The forward-looking statements in this document are based upon management’s current expectations, estimates and projections. These statements involve significant risks, uncertainties, contingencies and factors that are difficult or impossible to predict and are beyond our control, and that may cause our actual results, performance or achievements to be materially different from those expressed or implied by the forward-looking statements. Numerous factors could cause our actual results, level of activity, performance or achievements to differ materially from the results, level of activity, performance or achievements expressed or implied by these forward-looking statements including:

  • our limited operating history under the CoolCo name;
  • changes in demand in the LNG shipping industry, including the market for modern TFDE vessels and modern 2-stroke vessels;
  • general LNG market conditions, including fluctuations in charter hire rates and vessel values;
  • our ability to successfully employ our vessels;
  • changes in the supply of LNG vessels;
  • our ability to procure or have access to financing and refinancing, including financing for the Newbuild Vessels;
  • our continued borrowing availability under our credit facilities and compliance with the financial covenants therein;
  • potential conflicts of interest involving our significant shareholders;
  • our ability to pay dividends;
  • general economic, political and business conditions, including sanctions and other measures;
  • changes in our operating expenses due to inflationary pressure and volatility of supply and maintenance including fuel or cooling down prices and lay-up costs when vessels are not on charter, drydocking and insurance costs;
  • fluctuations in foreign currency exchange and interest rates;
  • vessel breakdowns and instances of loss of hire;
  • vessel underperformance and related warranty claims;
  • potential disruption of shipping routes and demand due to accidents, piracy or political events;
  • compliance with, and our liabilities under, governmental, tax environmental and safety laws and regulations;
  • information system failures, cyber incidents or breaches in security;
  • changes in governmental regulation, tax and trade matters and actions taken by regulatory authorities; and
  • other risks indicated in the risk factors included in CoolCo’s Annual Report on Form 20-F for the year ended December 31, 2022 and other filings with the U.S. Securities and Exchange Commission.

The foregoing factors that could cause our actual results to differ materially from those contemplated in any forward-looking statement included in this report should not be construed as exhaustive.

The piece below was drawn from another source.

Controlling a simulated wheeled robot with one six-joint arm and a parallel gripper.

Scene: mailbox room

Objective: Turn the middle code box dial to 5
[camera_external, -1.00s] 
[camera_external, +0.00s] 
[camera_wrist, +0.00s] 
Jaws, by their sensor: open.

Moreover, we operate in a very competitive and rapidly changing environment. New risks and uncertainties emerge from time to time, and it is not possible for us to predict all risks and uncertainties that could have an impact on the forward-looking statements contained in this press release. The results, events and circumstances reflected in the forward-looking statements may not be achieved or occur, and actual results, events or circumstances could differ materially from those described in the forward-looking statements.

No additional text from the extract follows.